Saturday, 19 April 2008

Banks in Hay

I mentioned recently that the building that houses our local Barclays Bank is up for sale. It occurred to me later that we actually have quite an odd set up for the bank here in Hay.
The bank itself is on the ground floor of the building, which is listed, like most buildings on Broad Street, and has a Victorian frontage on an earlier building. The bank shares its front door with the flat up above. That's not the oddity, though - the manager's office is technically next door! It opens off the main bank, but when you go outside and look, it's actually in a corner of South Bank House, next door. Now it's completely cut off from the house, but in 1926, the manager lived in South Bank House, so it must have been convenient for him to have his office in his own house (or the bank's house - they seem to have owned it at the time).

The Nat West also has a flat over the top of it, though they have a completely separate entrance. Legend has it that the house was originally bought by one of the Earls of Oxford, who had land locally. He fell in love with a woman he was unable to marry for some reason - and bought her house instead (or possibly bought the house for her - I'm suffering from inaccurate memory syndrome today, and can't get in touch with the person who would know just now).

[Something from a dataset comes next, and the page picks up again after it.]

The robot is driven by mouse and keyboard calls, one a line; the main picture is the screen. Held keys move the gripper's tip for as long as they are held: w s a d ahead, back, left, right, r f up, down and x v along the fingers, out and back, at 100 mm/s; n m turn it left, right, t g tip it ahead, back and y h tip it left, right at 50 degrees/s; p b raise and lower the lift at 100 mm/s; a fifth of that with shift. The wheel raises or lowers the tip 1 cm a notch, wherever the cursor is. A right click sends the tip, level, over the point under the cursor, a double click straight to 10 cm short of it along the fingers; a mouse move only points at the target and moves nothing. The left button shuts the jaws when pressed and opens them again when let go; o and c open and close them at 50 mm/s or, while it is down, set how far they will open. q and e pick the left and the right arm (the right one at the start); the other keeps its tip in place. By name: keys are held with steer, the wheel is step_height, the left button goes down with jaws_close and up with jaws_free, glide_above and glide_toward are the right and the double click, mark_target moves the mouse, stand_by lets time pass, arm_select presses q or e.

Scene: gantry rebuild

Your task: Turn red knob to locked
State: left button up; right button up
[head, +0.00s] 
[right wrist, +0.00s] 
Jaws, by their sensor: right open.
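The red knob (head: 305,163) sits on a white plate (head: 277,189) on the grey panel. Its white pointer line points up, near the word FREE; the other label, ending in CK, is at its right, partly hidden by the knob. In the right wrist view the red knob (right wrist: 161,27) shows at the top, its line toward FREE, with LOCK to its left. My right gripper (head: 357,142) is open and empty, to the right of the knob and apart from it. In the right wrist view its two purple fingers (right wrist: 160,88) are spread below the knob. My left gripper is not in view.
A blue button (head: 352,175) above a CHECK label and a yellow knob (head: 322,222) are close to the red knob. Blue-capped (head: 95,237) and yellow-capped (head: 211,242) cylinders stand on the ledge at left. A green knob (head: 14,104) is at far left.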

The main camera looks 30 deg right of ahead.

The HSBC is built on the site of a pub called the Fountain Inn, which was demolished in 1870 and replaced by a bottling plant for soft drinks, run by Thomas Stokoe, the local chemist and vet (and grocer, and agent for a wine and spirit firm, and if all that wasn't enough he ran the Crown inn in Broad Street too!).

1 comment:

Peter Williams said...

Last week I was talking to the Manager of Santander (ex-Abbey) in Brecon about having a Hay branch to save us going all the way to Hereford (or Brecon). It seems that the gap might be filled. Which building will they take . . . I think they may get an interim arrangement with the Post Office ? I do hope so.